Indian Government Bonds Rise as States Reduce Weekly Debt Auction Supply
Indian government bonds gained Monday morning as states reduced their weekly debt auction supply to ₹268.15 billion from the previously scheduled ₹362 billion. The benchmark 10-year bond yield improved to 6.6263% from Friday's close of 6.6401%, while overnight index swap rates also declined. Despite this positive development, market participants remain cautious about the record ₹8 trillion borrowing planned by central and state governments for the fiscal year's final quarter.

*this image is generated using AI for illustrative purposes only.
Indian government bonds experienced gains early Monday as market participants welcomed a substantial reduction in state debt supply for the upcoming weekly auction. The positive sentiment emerged as states significantly cut their borrowing plans, offering relief from mounting supply concerns that have weighed on the market.
Bond Yield Performance
The benchmark 10-year bond showed notable improvement in early trading. Market data as of 10:07 a.m. IST revealed the following performance:
| Bond Details: | Current Level |
|---|---|
| 10-year 6.48% 2035 yield: | 6.6263% |
| Previous close (Friday): | 6.6401% |
| Yield change: | Lower |
Bond yields move inversely to prices, indicating that the lower yield reflects rising bond prices and improved market sentiment.
State Debt Auction Supply Reduction
The week's state development loan auction presents a significantly different supply scenario than originally anticipated. The revised borrowing plans show a substantial decrease in the amount states intend to raise:
| Auction Parameter: | Amount |
|---|---|
| Revised supply (Tuesday): | ₹268.15 billion |
| Previously scheduled: | ₹362 billion |
| USD equivalent: | $2.97 billion |
| Supply reduction: | ₹93.85 billion |
This reduction provides near-term relief on supply pressures that have concerned market participants in recent sessions.
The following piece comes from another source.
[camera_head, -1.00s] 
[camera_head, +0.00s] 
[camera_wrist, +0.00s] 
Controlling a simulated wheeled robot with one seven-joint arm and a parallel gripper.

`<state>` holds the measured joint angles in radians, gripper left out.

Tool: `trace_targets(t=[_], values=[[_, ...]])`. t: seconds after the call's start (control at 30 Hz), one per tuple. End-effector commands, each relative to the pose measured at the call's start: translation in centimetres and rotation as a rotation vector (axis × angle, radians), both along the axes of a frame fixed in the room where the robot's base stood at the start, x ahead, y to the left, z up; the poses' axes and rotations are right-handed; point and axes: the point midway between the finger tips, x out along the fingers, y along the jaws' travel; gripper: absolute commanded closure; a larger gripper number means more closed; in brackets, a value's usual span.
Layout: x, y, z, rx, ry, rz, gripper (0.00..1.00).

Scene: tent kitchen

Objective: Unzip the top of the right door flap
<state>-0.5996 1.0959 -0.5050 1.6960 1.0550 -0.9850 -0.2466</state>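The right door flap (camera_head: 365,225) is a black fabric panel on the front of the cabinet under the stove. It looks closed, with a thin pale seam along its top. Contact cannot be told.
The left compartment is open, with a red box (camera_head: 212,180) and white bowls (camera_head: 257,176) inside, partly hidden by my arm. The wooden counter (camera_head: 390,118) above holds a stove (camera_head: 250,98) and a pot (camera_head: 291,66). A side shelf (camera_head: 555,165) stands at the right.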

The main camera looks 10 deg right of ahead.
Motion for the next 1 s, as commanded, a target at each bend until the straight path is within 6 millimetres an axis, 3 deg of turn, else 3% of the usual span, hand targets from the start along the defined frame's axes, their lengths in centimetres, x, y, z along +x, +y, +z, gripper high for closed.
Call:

Market Context and Challenges
Despite Monday's positive movement, the bond market faces ongoing challenges from heavy borrowing requirements. A primary dealer noted that while the "lower-than-expected SDL (state development loan) supply at this week's auction has lifted sentiment," it may still not be sufficient to pull the 10-year yield below the 6.60% level.
The benchmark 10-year yield has drifted higher by approximately 5 basis points since the start of the year. This upward movement reflects investor concerns about demand for the substantial supply expected in the final quarter of the fiscal year, with central and state governments planning to raise a record ₹8 trillion through bond sales.
Central Bank Liquidity Measures
The Reserve Bank of India has implemented significant liquidity support measures to address market conditions:
| RBI Action: | Details |
|---|---|
| Bond purchases since December: | ₹2 trillion |
| Planned bond purchases: | ₹500 billion (later Monday) |
| Foreign-exchange swap: | $10 billion (Tuesday) |
| Banking system cash surplus: | Near neutral levels |
Despite these consistent liquidity injections, traders remain cautious as the banking system's cash surplus hovers near neutral levels.
Overnight Index Swap Rates
India's longer-duration overnight index swap rates declined Monday, following the trend in US Treasury and Indian government bond yields:
| OIS Rate: | Current Level | Change |
|---|---|---|
| One-year: | 5.49% | Flat |
| Two-year: | 5.57% | Down ~2 bps |
| Five-year: | 5.94% | Down 1.25 bps |
The decline in these rates reflects the broader improvement in market sentiment following the supply reduction announcement. Traders also remain watchful of international developments, including the ongoing tensions between the US Federal Reserve and President Trump, which may contribute to market uncertainty.